[DIRECTION] In the entries below, find the line containing "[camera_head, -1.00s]" and the line containing "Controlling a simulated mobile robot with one". Copy those two lines and everything between them exactly, without the pictures.

[INPUT RECORDS]
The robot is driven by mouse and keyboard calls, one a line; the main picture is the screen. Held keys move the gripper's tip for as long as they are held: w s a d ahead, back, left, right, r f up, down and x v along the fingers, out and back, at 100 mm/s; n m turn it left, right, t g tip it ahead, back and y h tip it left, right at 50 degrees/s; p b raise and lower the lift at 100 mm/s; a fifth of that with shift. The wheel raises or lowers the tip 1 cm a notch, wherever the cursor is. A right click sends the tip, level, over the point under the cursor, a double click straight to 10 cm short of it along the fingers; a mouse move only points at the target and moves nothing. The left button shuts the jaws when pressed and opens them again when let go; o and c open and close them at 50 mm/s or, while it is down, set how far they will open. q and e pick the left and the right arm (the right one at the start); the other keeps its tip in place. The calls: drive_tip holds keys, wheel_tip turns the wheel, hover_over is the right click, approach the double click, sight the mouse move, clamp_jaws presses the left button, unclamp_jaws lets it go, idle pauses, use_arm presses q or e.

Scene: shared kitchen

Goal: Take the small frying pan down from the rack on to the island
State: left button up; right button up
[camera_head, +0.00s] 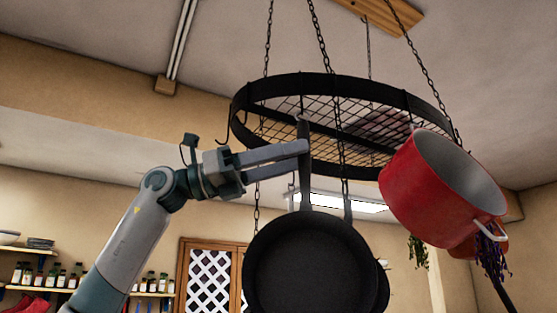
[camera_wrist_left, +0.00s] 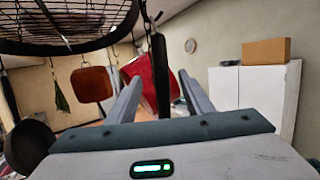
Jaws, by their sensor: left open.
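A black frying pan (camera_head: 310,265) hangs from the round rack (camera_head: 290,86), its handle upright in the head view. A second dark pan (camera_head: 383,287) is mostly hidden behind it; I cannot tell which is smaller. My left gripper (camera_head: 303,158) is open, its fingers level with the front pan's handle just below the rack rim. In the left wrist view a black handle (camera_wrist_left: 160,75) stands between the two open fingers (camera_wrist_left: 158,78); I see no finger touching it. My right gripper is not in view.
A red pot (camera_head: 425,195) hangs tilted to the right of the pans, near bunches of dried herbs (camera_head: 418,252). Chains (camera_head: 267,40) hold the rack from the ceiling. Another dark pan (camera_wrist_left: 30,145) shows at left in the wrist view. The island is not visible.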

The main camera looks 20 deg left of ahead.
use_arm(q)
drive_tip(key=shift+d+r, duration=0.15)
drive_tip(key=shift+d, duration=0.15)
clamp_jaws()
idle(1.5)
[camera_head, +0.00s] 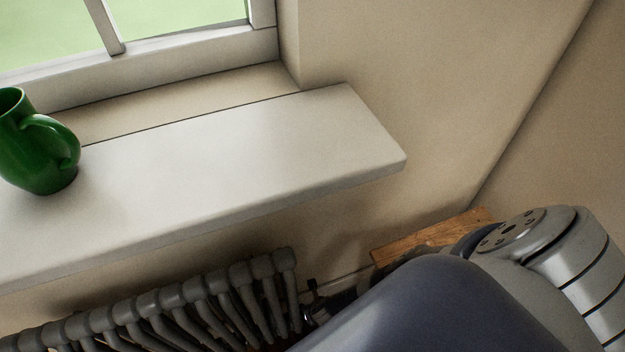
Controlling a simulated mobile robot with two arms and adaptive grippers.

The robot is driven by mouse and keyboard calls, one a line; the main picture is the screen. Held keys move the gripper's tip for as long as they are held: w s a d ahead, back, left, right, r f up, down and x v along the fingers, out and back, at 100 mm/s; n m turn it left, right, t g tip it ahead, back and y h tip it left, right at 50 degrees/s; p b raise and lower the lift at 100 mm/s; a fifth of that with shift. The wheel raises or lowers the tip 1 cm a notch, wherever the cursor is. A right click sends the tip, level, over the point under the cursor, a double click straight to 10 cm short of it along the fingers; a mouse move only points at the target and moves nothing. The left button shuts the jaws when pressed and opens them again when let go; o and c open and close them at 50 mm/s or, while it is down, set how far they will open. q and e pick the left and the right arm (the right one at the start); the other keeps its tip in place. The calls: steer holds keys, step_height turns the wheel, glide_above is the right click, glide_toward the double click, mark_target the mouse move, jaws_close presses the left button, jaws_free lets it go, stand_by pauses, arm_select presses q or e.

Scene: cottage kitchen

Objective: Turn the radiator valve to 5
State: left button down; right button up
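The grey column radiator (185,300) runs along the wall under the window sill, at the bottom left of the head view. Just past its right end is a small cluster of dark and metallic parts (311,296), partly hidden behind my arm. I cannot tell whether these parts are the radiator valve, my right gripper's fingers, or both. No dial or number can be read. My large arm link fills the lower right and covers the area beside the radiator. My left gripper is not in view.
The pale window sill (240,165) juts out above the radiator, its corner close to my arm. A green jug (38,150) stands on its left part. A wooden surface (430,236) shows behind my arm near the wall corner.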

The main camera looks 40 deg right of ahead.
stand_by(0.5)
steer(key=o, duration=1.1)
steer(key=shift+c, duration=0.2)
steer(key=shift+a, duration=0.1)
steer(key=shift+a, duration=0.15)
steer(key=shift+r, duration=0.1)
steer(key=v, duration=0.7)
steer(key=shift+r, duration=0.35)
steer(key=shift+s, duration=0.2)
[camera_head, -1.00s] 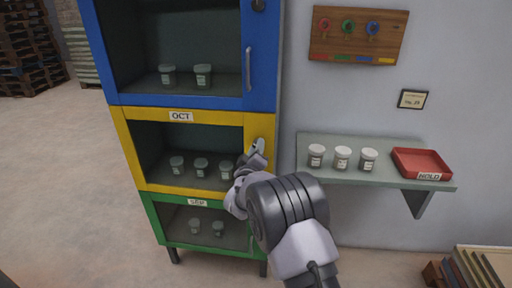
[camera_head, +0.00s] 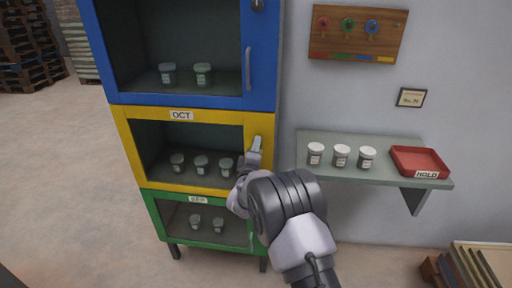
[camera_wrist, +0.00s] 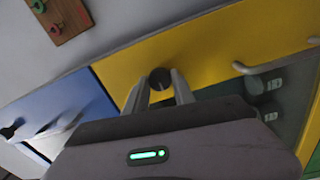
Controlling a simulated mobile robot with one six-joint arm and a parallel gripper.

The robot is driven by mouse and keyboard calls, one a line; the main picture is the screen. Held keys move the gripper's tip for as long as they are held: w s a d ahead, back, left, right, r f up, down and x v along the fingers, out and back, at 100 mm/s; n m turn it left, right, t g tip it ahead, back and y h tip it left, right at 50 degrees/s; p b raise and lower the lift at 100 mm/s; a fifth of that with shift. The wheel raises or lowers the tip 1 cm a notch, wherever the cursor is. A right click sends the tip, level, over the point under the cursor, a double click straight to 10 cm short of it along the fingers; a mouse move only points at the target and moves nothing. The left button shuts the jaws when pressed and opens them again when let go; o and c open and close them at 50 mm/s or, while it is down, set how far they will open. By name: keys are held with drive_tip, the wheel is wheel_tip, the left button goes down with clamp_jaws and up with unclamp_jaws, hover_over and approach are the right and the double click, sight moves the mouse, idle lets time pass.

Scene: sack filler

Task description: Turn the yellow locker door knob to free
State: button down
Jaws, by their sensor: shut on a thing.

[SOLUTION TO THIS EXERCISE]
[camera_head, -1.00s] 
[camera_head, +0.00s] 
[camera_wrist, +0.00s] 
Controlling a simulated mobile robot with one six-joint arm and a parallel gripper.

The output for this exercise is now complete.